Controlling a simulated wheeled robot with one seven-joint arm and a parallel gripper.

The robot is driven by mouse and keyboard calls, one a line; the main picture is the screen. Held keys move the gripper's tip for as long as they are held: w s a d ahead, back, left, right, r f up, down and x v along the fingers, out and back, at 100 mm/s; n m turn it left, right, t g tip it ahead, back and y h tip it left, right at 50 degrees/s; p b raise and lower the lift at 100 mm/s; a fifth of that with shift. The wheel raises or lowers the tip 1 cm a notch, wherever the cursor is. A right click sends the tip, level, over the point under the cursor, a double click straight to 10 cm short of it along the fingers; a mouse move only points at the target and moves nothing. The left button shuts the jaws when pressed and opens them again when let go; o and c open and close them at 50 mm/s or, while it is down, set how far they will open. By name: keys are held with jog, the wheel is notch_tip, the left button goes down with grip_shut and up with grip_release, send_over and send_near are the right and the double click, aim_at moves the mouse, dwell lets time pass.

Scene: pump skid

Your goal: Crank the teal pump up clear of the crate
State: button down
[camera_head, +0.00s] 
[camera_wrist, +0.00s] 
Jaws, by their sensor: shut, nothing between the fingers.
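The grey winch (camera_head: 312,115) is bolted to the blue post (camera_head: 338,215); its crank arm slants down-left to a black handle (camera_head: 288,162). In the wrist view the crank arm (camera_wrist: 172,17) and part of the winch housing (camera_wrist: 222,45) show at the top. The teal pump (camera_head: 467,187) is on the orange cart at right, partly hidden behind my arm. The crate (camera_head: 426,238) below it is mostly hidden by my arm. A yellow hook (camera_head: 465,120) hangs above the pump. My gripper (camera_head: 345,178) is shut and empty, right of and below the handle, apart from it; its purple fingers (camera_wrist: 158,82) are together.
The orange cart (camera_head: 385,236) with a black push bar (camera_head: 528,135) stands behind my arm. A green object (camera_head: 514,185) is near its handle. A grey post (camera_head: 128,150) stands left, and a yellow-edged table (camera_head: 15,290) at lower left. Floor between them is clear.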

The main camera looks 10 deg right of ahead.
_____
Task:
Among the lines of the data, identify those with the word "ahead". Copy each of them.

Answer to this problem:
The robot is driven by mouse and keyboard calls, one a line; the main picture is the screen. Held keys move the gripper's tip for as long as they are held: w s a d ahead, back, left, right, r f up, down and x v along the fingers, out and back, at 100 mm/s; n m turn it left, right, t g tip it ahead, back and y h tip it left, right at 50 degrees/s; p b raise and lower the lift at 100 mm/s; a fifth of that with shift. The wheel raises or lowers the tip 1 cm a notch, wherever the cursor is. A right click sends the tip, level, over the point under the cursor, a double click straight to 10 cm short of it along the fingers; a mouse move only points at the target and moves nothing. The left button shuts the jaws when pressed and opens them again when let go; o and c open and close them at 50 mm/s or, while it is down, set how far they will open. By name: keys are held with jog, the wheel is notch_tip, the left button goes down with grip_shut and up with grip_release, send_over and send_near are the right and the double click, aim_at moves the mouse, dwell lets time pass.
The main camera looks 10 deg right of ahead.

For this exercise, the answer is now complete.